4. In casu, a dimensão atribuída ao termo "conhecimento público" não restou assentada nas premissas apresentadas pela Corte Regional, instância exauriente na análise dos fatos e provas. Contudo, não há olvidar-se a facilidade do acesso contemporâneo à tecnologia e, por consequência, à informação, nos diversos canais existentes na atualidade.

5. Recurso especial desprovido.

(REspEl 0000414-92/SE, Acórdão, Relator Min. Tarcisio Vieira de Carvalho Neto, Publicação: DJE, Tomo 197, Data 02/10/2018, p. 9-10).

 

No caso em apreciação, não há prova de que a informação divulgada tenha extrapolado os limites de um grupo fechado de interlocutores, porquanto as gravações não fazem prova do extravasamento.
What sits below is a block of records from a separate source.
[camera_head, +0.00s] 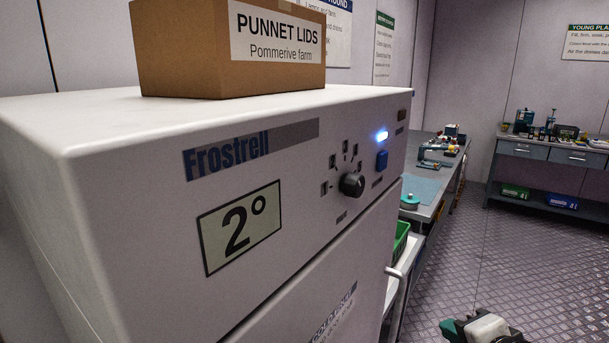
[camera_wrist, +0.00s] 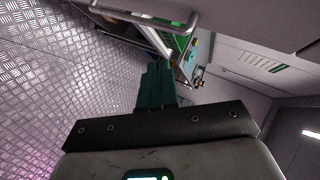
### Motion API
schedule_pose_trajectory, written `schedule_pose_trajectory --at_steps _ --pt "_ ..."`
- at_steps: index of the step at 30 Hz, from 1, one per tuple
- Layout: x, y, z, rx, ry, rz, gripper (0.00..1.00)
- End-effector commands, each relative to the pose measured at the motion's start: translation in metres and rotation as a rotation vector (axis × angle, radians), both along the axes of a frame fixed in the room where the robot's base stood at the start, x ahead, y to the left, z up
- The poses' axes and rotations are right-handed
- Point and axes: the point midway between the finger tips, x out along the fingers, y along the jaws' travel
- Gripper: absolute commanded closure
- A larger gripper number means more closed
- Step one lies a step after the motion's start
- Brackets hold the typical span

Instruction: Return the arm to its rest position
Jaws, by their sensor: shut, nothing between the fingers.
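My gripper (camera_wrist: 153,68) points up the wrist view. Its dark green fingers are together, with nothing held between them. In the head view part of my arm's end (camera_head: 485,328) shows at the bottom edge, right of the white fridge, green and pale grey. The rest of the arm is out of that view.
The white Frostrell fridge (camera_head: 120,220) fills the left of the head view, with a knob (camera_head: 352,185), a blue button and a door handle (camera_head: 400,285). A punnet lids box (camera_head: 190,50) stands on top. Benches (camera_head: 430,185) stand beyond. The metal floor (camera_head: 530,240) at right is clear.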

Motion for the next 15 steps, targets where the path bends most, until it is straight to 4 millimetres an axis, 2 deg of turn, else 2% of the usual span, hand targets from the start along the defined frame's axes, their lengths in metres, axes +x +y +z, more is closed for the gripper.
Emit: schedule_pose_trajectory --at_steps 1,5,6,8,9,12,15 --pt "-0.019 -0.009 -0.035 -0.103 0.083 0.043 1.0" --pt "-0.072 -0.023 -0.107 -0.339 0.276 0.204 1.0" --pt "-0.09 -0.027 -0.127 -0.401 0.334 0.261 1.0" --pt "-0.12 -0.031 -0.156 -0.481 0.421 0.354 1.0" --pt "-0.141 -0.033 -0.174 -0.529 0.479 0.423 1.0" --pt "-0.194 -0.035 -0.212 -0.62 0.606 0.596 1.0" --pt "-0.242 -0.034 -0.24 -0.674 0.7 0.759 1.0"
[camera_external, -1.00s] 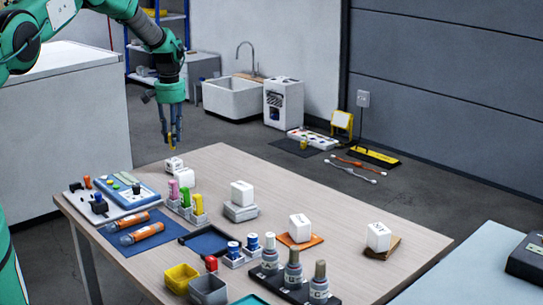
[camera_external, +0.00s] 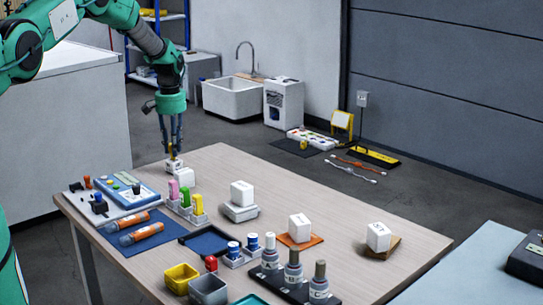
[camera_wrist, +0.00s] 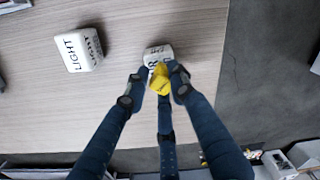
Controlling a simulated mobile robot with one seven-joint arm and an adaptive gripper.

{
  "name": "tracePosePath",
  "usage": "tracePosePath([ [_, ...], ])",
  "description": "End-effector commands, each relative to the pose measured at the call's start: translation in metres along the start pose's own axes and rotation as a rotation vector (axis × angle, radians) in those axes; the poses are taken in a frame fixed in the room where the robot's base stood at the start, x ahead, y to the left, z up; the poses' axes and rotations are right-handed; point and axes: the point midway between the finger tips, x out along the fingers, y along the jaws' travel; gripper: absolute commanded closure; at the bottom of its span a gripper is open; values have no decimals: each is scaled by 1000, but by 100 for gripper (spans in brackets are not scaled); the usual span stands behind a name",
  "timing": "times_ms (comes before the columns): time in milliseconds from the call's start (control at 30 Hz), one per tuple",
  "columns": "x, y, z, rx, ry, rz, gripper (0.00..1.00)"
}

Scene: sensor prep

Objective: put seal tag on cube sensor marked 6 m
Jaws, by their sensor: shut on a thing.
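My gripper (camera_external: 173,152) has its fingers shut on a small yellow seal tag (camera_wrist: 160,78). It is low over a white cube sensor (camera_external: 175,166) near the table's back left edge. In the wrist view this cube (camera_wrist: 154,53) has dark marking on its faces, partly hidden and not clearly legible. The tag overlaps the cube's near side in that view; I cannot tell whether they touch. Other white cube sensors stand on a grey block (camera_external: 242,193), an orange pad (camera_external: 300,228) and a brown pad (camera_external: 378,237). One cube (camera_wrist: 78,50) reads LIGHT in the wrist view.
The wooden table (camera_external: 335,212) has pink, green and yellow markers in holders (camera_external: 185,204) close to the gripper. A blue device (camera_external: 126,190) lies at left. Grey bottles (camera_external: 293,270) and a yellow bin (camera_external: 182,277) stand at the front.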

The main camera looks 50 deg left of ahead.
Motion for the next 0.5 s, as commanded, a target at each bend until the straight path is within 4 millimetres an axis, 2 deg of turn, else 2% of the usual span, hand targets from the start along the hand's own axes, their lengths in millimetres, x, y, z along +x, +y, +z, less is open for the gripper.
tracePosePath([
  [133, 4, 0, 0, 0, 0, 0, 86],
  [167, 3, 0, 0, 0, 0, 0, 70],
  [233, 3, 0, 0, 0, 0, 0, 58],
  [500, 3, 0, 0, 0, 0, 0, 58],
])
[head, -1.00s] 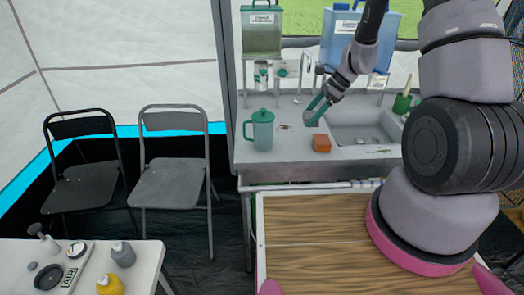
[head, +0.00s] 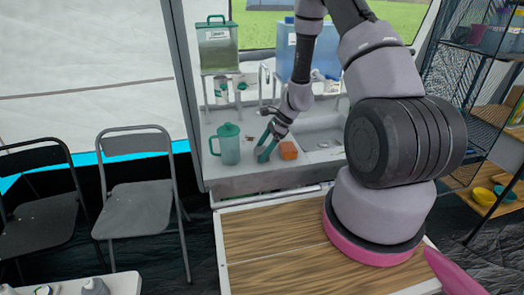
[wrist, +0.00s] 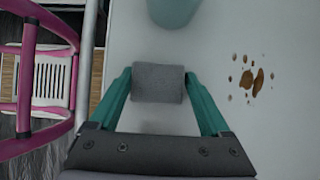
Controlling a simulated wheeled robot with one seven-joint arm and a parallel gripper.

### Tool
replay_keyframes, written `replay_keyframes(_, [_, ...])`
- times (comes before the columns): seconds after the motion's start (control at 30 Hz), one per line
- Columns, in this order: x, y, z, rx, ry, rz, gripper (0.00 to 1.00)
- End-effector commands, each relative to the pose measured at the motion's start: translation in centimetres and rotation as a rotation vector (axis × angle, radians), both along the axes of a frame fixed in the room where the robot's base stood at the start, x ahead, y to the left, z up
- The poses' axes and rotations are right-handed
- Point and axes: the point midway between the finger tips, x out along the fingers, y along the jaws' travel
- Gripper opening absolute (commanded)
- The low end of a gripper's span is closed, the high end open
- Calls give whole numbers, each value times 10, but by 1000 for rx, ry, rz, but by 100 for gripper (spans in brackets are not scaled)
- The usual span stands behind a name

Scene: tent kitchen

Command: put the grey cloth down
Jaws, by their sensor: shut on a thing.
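The grey cloth (wrist: 158,83) is a small folded block between the two green fingers of my gripper (wrist: 159,75) in the wrist view. My gripper is shut on it. In the head view my gripper (head: 262,156) is low over the front of the counter (head: 245,178), between the teal pitcher and the orange block. The cloth cannot be made out there. Whether the cloth touches the counter is not clear.
A teal lidded pitcher (head: 229,146) stands close on the left, and an orange block (head: 288,150) on the right. Brown spots (wrist: 250,84) mark the counter. The sink (head: 325,140) lies farther right.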

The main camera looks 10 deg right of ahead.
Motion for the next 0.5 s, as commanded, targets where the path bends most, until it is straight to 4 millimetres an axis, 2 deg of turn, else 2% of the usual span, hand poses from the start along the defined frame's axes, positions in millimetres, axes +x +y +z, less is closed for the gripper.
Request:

Quanto à participação de Edson Moraes Zinn, representante da COLIGAÇÃO CONTINUAR GOVERNANDO PARA TODOS, foi destacado no voto do Relator que os áudios juntados ao feito, em que se verifica uma voz masculina, são atribuídos a ele.

Entretanto, as declarações de Edson, em audiência, não amparam essa versão, uma vez que ele “confirmou que fez a avaliação e análise de pesquisa, mas negou ter feito a divulgação”, de modo que nem isso restou cabalmente evidenciado.

Noutro giro, ainda que se pudesse entender essa comunicação do resultado de pesquisa como divulgação de pesquisa não registrada perante a Justiça Eleitoral, tal condenação não poderia atingir o candidato recorrido, ADÃO REGINEI DOS SANTOS CAMARGO, pois a regra sanciona tão somente a conduta comissiva, o fato de “divulgar”, e não a omissiva de eventual beneficiário, e, inexistindo prova de sua participação, não poderia sofrer a penalização.

Com essas breves considerações, respeitosamente, divirjo em parte do eminente Relator, para VOTAR pelo desprovimento do recurso, mantendo a sentença que julgou improcedente a representação.